--- Begin ---
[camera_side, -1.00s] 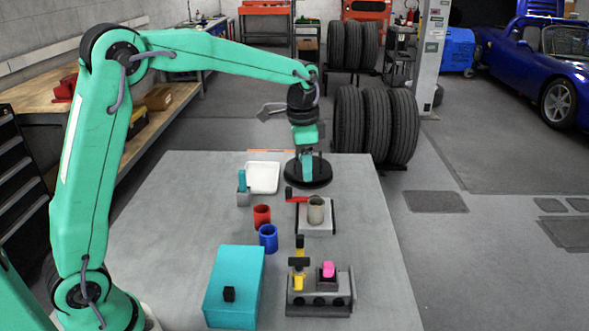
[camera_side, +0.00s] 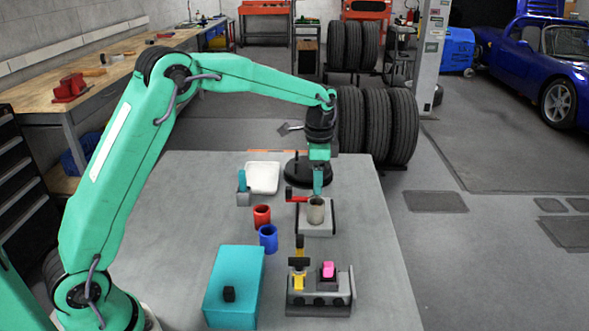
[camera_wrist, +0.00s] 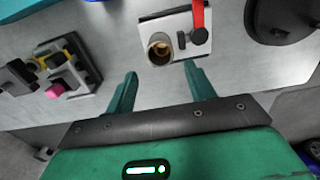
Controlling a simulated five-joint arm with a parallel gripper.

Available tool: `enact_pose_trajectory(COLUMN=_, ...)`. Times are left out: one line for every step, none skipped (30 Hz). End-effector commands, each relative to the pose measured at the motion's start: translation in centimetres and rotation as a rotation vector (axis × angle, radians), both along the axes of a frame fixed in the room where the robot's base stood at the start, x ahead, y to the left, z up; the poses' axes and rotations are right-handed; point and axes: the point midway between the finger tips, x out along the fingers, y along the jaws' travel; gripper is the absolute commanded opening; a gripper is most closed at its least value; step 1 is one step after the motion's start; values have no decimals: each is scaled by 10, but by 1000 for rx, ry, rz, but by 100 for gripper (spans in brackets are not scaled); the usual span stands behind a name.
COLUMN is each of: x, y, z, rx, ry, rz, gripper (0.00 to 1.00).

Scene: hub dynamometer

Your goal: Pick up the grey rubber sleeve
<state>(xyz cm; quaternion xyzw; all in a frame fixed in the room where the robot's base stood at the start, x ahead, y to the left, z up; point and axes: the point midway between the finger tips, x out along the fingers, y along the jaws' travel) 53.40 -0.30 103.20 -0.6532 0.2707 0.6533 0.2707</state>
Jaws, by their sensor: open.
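The grey rubber sleeve (camera_side: 316,211) stands upright on a pale block (camera_side: 315,229) with a red lever (camera_side: 297,198) at its left. In the wrist view the sleeve (camera_wrist: 160,48) is an open-topped grey-beige cylinder with a brownish interior, near the block's edge. My gripper (camera_side: 318,190) hangs just above the sleeve in the side view, its fingers pointing down. In the wrist view my gripper (camera_wrist: 161,68) is open and empty, with its fingers spread either side of the sleeve's line. I cannot tell whether the fingertips reach the sleeve's rim.
A red cup (camera_side: 262,216) and a blue cup (camera_side: 268,238) stand left of the block. A teal box (camera_side: 234,284) and a grey fixture with a pink part (camera_side: 327,270) are nearer. A black round base (camera_side: 297,170) and white tray (camera_side: 263,177) lie behind.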

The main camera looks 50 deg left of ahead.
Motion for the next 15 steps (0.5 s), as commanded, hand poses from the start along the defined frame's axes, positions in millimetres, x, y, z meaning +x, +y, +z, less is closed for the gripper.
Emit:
--- End ---
Aim: Leave out the pictures and print every line of the data exactly.

Answer below:
[camera_side, -1.00s] 
[camera_side, +0.00s] 
[camera_wrist, +0.00s] 
Controlling a simulated five-joint arm with a parallel gripper.

Available tool: `enact_pose_trajectory(COLUMN=_, ...)`. Times are left out: one line for every step, none skipped (30 Hz). End-effector commands, each relative to the pose measured at the motion's start: translation in centimetres and rotation as a rotation vector (axis × angle, radians), both along the axes of a frame fixed in the room where the robot's base stood at the start, x ahead, y to the left, z up; the poses' axes and rotations are right-handed; point and axes: the point midway between the finger tips, x out along the fingers, y along the jaws' travel; gripper is the absolute commanded opening; a gripper is most closed at its least value; step 1 is one step after the motion's start; values have no decimals: each is scaled by 10, but by 1000 for rx, ry, rz, but by 100 for gripper (spans in brackets are not scaled); the usual span stands behind a name.
COLUMN is each of: x, y, z, rx, ry, rz, gripper (0.00 to 1.00).

Scene: hub dynamometer

Your goal: Pick up the grey rubber sleeve
<state>(xyz cm; quaternion xyzw; all in a frame fixed in the room where the robot's base stood at the start, x ahead, y to the left, z up; point and axes: the point midway between the finger tips, x out along the fingers, y along the jaws' travel) 53.40 -0.30 103.20 -0.6532 0.2707 0.6533 0.2707</state>
Jaws, by their sensor: open.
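The grey rubber sleeve (camera_side: 316,211) stands upright on a pale block (camera_side: 315,229) with a red lever (camera_side: 297,198) at its left. In the wrist view the sleeve (camera_wrist: 160,48) is an open-topped grey-beige cylinder with a brownish interior, near the block's edge. My gripper (camera_side: 318,190) hangs just above the sleeve in the side view, its fingers pointing down. In the wrist view my gripper (camera_wrist: 161,68) is open and empty, with its fingers spread either side of the sleeve's line. I cannot tell whether the fingertips reach the sleeve's rim.
A red cup (camera_side: 262,216) and a blue cup (camera_side: 268,238) stand left of the block. A teal box (camera_side: 234,284) and a grey fixture with a pink part (camera_side: 327,270) are nearer. A black round base (camera_side: 297,170) and white tray (camera_side: 263,177) lie behind.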

The main camera looks 50 deg left of ahead.
Motion for the next 15 steps (0.5 s), as commanded, hand poses from the start along the defined frame's axes, positions in millimetres, x, y, z meaning +x, +y, +z, less is closed for the gripper.
Emit:

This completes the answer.